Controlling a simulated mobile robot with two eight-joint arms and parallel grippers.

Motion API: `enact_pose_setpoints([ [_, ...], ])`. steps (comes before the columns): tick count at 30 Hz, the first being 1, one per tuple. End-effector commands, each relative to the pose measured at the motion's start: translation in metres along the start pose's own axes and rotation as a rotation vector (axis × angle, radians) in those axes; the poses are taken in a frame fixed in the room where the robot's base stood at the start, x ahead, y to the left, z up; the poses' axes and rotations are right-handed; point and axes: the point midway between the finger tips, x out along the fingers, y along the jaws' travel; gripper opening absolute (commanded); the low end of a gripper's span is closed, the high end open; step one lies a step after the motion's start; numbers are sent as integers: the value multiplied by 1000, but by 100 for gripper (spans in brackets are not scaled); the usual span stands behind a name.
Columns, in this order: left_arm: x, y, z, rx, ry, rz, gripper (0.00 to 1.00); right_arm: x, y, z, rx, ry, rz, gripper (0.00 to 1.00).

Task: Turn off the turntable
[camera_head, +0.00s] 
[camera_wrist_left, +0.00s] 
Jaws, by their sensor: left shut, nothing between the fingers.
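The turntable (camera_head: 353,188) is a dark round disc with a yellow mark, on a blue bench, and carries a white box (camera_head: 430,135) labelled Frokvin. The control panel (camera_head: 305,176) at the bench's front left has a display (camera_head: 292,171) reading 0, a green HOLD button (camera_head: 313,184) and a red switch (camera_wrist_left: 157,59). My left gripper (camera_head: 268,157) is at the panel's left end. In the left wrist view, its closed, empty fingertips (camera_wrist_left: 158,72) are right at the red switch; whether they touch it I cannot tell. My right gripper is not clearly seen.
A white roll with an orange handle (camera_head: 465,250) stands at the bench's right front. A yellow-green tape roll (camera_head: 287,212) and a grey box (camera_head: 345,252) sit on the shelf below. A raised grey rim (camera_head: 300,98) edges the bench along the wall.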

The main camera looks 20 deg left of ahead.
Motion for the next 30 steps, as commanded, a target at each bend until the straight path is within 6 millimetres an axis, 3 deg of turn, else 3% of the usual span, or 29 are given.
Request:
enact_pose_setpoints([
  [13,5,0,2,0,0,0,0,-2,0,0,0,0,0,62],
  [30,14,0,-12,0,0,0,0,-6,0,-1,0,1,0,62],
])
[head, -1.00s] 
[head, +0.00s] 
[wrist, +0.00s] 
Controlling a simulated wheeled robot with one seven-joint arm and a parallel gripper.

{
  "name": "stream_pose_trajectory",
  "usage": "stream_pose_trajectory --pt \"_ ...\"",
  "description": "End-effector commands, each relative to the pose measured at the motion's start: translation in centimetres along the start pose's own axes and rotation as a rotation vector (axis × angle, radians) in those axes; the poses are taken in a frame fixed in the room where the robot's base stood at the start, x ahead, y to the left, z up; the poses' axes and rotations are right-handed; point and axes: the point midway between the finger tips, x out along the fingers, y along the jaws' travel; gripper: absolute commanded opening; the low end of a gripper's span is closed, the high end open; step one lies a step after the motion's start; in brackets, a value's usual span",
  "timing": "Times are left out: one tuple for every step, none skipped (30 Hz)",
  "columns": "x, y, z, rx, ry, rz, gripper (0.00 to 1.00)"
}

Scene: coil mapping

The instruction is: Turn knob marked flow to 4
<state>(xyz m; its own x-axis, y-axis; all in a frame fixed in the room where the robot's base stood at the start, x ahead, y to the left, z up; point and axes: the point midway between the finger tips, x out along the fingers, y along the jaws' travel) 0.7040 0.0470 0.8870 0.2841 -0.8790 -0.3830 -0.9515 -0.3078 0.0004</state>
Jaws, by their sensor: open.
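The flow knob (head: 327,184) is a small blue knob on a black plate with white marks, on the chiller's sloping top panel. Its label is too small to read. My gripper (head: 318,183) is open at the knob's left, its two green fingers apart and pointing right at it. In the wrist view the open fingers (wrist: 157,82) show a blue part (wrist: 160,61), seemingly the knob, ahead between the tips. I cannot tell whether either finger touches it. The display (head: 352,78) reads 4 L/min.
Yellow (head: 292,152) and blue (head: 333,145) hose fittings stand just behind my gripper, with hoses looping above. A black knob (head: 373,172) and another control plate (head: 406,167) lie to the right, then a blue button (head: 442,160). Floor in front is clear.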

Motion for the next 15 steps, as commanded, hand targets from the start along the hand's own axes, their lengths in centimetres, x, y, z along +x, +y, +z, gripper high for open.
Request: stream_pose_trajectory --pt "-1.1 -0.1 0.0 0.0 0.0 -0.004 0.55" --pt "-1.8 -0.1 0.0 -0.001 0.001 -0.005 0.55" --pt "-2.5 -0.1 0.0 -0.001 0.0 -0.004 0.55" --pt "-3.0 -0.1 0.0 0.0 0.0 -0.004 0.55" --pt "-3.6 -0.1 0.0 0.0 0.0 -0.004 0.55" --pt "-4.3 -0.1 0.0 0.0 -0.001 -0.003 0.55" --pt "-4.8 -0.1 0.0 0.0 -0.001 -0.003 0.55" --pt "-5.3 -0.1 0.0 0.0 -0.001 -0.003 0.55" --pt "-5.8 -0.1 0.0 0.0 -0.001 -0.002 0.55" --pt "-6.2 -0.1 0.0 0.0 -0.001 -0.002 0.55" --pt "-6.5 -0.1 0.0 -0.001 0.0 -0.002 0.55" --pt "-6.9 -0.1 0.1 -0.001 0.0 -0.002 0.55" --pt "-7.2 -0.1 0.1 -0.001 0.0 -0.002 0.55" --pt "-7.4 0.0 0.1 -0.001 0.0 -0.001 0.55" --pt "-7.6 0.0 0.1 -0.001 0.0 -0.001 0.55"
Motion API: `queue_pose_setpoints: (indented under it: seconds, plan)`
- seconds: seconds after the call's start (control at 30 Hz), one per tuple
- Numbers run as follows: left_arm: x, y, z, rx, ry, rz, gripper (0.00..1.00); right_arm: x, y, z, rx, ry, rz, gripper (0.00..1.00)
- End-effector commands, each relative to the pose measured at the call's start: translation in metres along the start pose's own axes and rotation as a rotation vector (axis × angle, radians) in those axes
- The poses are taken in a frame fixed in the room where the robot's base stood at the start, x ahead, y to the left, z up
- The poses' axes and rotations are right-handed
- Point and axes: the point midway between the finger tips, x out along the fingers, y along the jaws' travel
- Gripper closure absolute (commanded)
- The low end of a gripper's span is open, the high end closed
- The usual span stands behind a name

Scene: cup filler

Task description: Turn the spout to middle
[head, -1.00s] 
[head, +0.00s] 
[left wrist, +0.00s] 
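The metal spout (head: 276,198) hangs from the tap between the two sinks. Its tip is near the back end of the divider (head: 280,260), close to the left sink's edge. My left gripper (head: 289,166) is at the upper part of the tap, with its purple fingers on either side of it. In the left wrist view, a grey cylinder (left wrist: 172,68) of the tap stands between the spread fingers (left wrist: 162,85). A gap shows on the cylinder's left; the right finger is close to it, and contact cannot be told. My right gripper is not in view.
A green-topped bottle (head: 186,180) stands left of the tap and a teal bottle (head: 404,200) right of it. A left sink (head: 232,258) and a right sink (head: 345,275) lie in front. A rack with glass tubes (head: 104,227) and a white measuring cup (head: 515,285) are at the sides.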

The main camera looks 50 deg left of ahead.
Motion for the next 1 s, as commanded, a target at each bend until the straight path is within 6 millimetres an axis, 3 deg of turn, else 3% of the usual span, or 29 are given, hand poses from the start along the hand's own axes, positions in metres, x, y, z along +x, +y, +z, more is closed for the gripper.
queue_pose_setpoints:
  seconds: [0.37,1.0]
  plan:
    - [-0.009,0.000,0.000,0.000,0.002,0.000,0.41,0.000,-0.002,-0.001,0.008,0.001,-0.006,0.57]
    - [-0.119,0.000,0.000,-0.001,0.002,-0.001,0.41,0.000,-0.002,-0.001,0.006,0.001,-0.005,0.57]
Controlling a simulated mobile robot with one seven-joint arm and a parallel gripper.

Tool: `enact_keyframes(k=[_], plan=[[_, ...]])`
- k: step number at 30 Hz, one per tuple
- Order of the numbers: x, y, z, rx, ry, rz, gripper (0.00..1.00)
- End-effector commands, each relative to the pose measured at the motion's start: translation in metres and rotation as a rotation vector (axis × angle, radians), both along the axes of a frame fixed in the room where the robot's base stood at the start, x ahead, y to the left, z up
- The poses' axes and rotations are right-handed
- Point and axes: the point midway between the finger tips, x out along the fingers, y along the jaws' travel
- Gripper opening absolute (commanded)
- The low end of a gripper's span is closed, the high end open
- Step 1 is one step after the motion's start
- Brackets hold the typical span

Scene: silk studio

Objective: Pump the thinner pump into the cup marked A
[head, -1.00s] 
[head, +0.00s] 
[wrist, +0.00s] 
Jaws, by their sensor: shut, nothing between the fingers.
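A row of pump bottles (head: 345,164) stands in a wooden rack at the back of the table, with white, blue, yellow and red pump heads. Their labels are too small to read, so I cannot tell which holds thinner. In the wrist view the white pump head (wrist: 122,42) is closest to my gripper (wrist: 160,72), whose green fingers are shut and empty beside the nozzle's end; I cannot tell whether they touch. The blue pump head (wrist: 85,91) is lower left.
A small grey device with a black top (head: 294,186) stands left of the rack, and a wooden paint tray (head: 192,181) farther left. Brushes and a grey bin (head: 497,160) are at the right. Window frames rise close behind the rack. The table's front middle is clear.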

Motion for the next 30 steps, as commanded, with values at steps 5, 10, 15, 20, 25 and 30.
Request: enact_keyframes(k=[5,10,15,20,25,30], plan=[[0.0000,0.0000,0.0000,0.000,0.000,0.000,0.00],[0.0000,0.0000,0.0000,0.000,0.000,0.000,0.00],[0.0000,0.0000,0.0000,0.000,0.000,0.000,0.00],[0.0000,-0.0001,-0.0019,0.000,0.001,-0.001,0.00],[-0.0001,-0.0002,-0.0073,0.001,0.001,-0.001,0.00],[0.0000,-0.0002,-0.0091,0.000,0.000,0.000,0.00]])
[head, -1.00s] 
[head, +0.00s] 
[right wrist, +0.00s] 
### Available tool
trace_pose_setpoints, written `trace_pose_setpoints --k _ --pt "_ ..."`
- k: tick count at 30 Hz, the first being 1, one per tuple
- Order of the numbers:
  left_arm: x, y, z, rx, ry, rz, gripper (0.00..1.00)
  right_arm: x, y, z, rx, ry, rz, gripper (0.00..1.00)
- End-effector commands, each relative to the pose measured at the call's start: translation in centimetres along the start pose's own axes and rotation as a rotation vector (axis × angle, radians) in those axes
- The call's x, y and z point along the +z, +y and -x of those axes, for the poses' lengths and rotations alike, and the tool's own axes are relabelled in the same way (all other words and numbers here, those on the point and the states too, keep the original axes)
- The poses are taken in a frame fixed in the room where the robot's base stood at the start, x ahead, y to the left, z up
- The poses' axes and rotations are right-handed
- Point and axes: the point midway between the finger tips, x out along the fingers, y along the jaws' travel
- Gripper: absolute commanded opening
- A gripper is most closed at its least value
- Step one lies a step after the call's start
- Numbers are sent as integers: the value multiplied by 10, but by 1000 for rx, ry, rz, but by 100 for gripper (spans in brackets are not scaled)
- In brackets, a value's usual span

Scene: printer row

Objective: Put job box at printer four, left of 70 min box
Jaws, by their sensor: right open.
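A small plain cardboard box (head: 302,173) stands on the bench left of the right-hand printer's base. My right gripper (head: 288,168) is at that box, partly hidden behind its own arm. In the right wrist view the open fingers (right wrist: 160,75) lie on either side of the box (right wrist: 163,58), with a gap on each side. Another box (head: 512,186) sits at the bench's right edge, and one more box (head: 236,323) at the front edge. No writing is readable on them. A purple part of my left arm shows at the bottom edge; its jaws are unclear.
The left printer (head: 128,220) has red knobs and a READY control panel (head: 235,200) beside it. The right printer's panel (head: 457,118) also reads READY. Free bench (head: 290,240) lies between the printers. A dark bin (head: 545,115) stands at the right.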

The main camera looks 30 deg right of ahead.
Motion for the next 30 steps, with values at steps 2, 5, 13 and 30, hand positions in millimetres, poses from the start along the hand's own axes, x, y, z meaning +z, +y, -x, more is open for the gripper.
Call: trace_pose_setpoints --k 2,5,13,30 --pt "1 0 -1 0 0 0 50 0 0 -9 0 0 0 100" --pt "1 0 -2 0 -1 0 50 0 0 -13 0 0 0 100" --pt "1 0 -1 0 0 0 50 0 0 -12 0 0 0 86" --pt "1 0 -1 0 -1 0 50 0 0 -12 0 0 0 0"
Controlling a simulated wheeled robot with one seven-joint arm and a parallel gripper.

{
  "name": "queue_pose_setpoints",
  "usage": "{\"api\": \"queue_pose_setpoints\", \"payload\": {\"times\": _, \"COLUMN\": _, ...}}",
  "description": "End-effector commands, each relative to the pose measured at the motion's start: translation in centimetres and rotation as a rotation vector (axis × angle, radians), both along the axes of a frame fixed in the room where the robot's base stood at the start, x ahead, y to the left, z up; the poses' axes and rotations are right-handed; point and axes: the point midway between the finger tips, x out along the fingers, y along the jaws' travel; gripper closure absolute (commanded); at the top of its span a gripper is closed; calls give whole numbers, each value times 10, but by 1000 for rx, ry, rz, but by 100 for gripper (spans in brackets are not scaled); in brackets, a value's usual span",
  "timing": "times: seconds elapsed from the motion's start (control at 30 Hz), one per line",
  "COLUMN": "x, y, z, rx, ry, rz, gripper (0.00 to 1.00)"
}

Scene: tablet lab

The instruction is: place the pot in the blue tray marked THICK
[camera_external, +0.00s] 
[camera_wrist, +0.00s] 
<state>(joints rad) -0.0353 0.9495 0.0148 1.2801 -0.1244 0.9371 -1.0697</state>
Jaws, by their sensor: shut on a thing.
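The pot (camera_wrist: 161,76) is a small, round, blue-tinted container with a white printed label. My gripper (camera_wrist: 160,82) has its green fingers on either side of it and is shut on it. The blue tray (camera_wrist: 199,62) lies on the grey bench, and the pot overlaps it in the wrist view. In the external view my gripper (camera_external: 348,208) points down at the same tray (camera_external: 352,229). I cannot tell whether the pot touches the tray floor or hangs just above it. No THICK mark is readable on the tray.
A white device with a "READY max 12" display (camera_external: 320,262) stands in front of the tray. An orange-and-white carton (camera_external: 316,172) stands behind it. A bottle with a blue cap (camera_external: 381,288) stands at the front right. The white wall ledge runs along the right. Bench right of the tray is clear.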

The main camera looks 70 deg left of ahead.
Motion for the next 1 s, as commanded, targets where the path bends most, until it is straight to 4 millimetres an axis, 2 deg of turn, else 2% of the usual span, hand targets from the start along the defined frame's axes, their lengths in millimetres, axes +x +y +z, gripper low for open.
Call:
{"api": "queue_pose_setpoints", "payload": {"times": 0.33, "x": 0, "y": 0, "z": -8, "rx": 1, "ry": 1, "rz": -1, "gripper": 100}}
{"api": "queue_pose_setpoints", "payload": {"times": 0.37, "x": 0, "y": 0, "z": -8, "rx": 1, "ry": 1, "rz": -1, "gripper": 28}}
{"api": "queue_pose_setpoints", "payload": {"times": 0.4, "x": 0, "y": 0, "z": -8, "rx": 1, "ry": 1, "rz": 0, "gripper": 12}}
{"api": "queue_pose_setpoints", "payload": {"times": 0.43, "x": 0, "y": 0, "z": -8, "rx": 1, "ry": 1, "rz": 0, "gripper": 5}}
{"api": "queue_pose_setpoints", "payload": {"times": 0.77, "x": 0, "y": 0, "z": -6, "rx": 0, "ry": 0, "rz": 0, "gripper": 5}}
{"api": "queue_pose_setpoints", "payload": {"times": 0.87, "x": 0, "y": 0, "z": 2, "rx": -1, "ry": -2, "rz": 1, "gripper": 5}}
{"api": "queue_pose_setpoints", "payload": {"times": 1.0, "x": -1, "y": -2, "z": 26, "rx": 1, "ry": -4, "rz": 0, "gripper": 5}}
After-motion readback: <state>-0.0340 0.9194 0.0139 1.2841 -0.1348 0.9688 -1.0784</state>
★ ★ ★ ★ ★ ★ ★
> Work to be completed
Go through the material and select each line with the string "instruction" in it.

> Result of the task
The instruction is: Turn knob marked flow to 4
The instruction is: place the pot in the blue tray marked THICK

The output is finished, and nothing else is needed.